(Part of a data file)
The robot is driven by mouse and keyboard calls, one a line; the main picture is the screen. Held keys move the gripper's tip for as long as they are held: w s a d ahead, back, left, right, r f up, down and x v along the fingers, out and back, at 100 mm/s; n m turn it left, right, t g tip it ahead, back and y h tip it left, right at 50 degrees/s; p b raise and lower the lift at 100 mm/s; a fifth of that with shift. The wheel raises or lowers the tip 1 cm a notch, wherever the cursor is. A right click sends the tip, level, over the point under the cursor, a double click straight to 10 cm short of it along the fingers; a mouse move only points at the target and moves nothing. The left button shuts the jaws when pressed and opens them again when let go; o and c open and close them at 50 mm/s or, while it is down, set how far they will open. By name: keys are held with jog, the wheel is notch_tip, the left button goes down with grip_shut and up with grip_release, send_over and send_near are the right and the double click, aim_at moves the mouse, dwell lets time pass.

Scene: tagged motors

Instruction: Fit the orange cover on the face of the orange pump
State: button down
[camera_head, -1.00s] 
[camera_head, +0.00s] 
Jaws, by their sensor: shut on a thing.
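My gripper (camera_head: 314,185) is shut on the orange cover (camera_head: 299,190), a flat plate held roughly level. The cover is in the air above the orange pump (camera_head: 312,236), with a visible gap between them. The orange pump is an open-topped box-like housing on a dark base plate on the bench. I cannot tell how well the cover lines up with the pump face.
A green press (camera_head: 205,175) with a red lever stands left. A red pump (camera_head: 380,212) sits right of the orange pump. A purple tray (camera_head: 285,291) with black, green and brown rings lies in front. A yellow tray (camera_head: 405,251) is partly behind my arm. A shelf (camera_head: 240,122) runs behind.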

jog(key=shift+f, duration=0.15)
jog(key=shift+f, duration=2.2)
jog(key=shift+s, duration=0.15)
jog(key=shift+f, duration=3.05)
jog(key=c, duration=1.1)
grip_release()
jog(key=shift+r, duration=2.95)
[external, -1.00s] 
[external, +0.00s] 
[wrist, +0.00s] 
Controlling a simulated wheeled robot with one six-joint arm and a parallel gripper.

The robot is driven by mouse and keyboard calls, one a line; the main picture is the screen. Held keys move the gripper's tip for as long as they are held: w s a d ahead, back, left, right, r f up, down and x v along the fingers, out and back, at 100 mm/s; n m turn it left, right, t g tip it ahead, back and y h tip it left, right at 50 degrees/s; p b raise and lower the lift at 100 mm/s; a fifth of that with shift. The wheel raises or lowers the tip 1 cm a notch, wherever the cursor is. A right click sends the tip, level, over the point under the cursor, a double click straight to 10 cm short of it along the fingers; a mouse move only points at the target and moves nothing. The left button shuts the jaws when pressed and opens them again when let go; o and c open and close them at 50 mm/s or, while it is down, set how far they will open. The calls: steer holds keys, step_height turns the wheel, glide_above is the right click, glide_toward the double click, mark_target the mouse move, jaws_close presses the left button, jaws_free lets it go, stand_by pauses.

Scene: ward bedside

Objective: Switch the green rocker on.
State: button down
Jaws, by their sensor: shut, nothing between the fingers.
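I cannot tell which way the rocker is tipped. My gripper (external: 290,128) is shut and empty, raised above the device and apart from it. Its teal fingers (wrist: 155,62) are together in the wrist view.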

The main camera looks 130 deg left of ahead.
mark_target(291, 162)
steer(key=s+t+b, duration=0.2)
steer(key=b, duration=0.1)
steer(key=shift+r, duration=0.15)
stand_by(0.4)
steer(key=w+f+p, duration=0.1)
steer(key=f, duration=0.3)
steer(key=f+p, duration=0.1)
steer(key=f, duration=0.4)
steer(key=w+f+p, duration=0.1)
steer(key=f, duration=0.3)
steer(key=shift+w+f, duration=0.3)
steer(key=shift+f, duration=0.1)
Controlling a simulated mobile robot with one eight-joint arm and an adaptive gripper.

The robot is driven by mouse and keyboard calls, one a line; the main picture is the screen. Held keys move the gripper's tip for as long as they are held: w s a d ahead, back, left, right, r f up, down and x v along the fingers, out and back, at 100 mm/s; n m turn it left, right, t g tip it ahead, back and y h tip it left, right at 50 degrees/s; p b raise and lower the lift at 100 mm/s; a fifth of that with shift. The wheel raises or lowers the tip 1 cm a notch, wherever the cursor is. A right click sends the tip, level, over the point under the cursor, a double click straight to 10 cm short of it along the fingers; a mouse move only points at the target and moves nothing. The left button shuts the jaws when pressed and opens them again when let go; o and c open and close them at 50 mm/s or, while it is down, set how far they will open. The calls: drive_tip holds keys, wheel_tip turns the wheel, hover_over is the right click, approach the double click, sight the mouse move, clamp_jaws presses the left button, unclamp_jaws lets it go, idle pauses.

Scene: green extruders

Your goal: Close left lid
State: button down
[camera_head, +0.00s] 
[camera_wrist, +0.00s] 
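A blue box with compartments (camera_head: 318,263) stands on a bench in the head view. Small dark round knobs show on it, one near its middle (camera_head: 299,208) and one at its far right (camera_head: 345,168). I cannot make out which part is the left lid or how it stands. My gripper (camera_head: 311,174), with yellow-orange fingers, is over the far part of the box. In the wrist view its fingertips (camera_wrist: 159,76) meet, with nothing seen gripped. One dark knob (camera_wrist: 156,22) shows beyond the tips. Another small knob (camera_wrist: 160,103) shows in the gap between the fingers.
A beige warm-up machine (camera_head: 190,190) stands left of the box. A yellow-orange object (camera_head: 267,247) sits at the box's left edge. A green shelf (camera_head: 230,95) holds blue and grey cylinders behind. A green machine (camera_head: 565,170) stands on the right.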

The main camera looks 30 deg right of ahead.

Problem to solve |
Each record must be returned exactly as it is written.

Result for this exercise |
The robot is driven by mouse and keyboard calls, one a line; the main picture is the screen. Held keys move the gripper's tip for as long as they are held: w s a d ahead, back, left, right, r f up, down and x v along the fingers, out and back, at 100 mm/s; n m turn it left, right, t g tip it ahead, back and y h tip it left, right at 50 degrees/s; p b raise and lower the lift at 100 mm/s; a fifth of that with shift. The wheel raises or lowers the tip 1 cm a notch, wherever the cursor is. A right click sends the tip, level, over the point under the cursor, a double click straight to 10 cm short of it along the fingers; a mouse move only points at the target and moves nothing. The left button shuts the jaws when pressed and opens them again when let go; o and c open and close them at 50 mm/s or, while it is down, set how far they will open. By name: keys are held with jog, the wheel is notch_tip, the left button goes down with grip_shut and up with grip_release, send_over and send_near are the right and the double click, aim_at moves the mouse, dwell lets time pass.

Scene: tagged motors

Instruction: Fit the orange cover on the face of the orange pump
State: button down
[camera_head, -1.00s] 
[camera_head, +0.00s] 
Jaws, by their sensor: shut on a thing.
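My gripper (camera_head: 314,185) is shut on the orange cover (camera_head: 299,190), a flat plate held roughly level. The cover is in the air above the orange pump (camera_head: 312,236), with a visible gap between them. The orange pump is an open-topped box-like housing on a dark base plate on the bench. I cannot tell how well the cover lines up with the pump face.
A green press (camera_head: 205,175) with a red lever stands left. A red pump (camera_head: 380,212) sits right of the orange pump. A purple tray (camera_head: 285,291) with black, green and brown rings lies in front. A yellow tray (camera_head: 405,251) is partly behind my arm. A shelf (camera_head: 240,122) runs behind.

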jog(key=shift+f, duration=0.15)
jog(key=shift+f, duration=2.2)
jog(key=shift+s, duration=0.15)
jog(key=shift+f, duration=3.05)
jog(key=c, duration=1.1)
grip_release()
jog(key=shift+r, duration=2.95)
[external, -1.00s] 
[external, +0.00s] 
[wrist, +0.00s] 
Controlling a simulated wheeled robot with one six-joint arm and a parallel gripper.

The robot is driven by mouse and keyboard calls, one a line; the main picture is the screen. Held keys move the gripper's tip for as long as they are held: w s a d ahead, back, left, right, r f up, down and x v along the fingers, out and back, at 100 mm/s; n m turn it left, right, t g tip it ahead, back and y h tip it left, right at 50 degrees/s; p b raise and lower the lift at 100 mm/s; a fifth of that with shift. The wheel raises or lowers the tip 1 cm a notch, wherever the cursor is. A right click sends the tip, level, over the point under the cursor, a double click straight to 10 cm short of it along the fingers; a mouse move only points at the target and moves nothing. The left button shuts the jaws when pressed and opens them again when let go; o and c open and close them at 50 mm/s or, while it is down, set how far they will open. The calls: steer holds keys, step_height turns the wheel, glide_above is the right click, glide_toward the double click, mark_target the mouse move, jaws_close presses the left button, jaws_free lets it go, stand_by pauses.

Scene: ward bedside

Objective: Switch the green rocker on.
State: button down
Jaws, by their sensor: shut, nothing between the fingers.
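I cannot tell which way the rocker is tipped. My gripper (external: 290,128) is shut and empty, raised above the device and apart from it. Its teal fingers (wrist: 155,62) are together in the wrist view.

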The main camera looks 130 deg left of ahead.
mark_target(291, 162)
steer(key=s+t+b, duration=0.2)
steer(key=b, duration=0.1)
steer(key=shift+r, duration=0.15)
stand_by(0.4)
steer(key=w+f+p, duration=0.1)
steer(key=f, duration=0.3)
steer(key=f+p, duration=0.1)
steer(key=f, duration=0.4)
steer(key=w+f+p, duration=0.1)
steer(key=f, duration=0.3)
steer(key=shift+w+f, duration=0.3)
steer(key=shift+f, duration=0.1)
Controlling a simulated mobile robot with one eight-joint arm and an adaptive gripper.

The robot is driven by mouse and keyboard calls, one a line; the main picture is the screen. Held keys move the gripper's tip for as long as they are held: w s a d ahead, back, left, right, r f up, down and x v along the fingers, out and back, at 100 mm/s; n m turn it left, right, t g tip it ahead, back and y h tip it left, right at 50 degrees/s; p b raise and lower the lift at 100 mm/s; a fifth of that with shift. The wheel raises or lowers the tip 1 cm a notch, wherever the cursor is. A right click sends the tip, level, over the point under the cursor, a double click straight to 10 cm short of it along the fingers; a mouse move only points at the target and moves nothing. The left button shuts the jaws when pressed and opens them again when let go; o and c open and close them at 50 mm/s or, while it is down, set how far they will open. The calls: drive_tip holds keys, wheel_tip turns the wheel, hover_over is the right click, approach the double click, sight the mouse move, clamp_jaws presses the left button, unclamp_jaws lets it go, idle pauses.

Scene: green extruders

Your goal: Close left lid
State: button down
[camera_head, +0.00s] 
[camera_wrist, +0.00s] 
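A blue box with compartments (camera_head: 318,263) stands on a bench in the head view. Small dark round knobs show on it, one near its middle (camera_head: 299,208) and one at its far right (camera_head: 345,168). I cannot make out which part is the left lid or how it stands. My gripper (camera_head: 311,174), with yellow-orange fingers, is over the far part of the box. In the wrist view its fingertips (camera_wrist: 159,76) meet, with nothing seen gripped. One dark knob (camera_wrist: 156,22) shows beyond the tips. Another small knob (camera_wrist: 160,103) shows in the gap between the fingers.
A beige warm-up machine (camera_head: 190,190) stands left of the box. A yellow-orange object (camera_head: 267,247) sits at the box's left edge. A green shelf (camera_head: 230,95) holds blue and grey cylinders behind. A green machine (camera_head: 565,170) stands on the right.

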The main camera looks 30 deg right of ahead.

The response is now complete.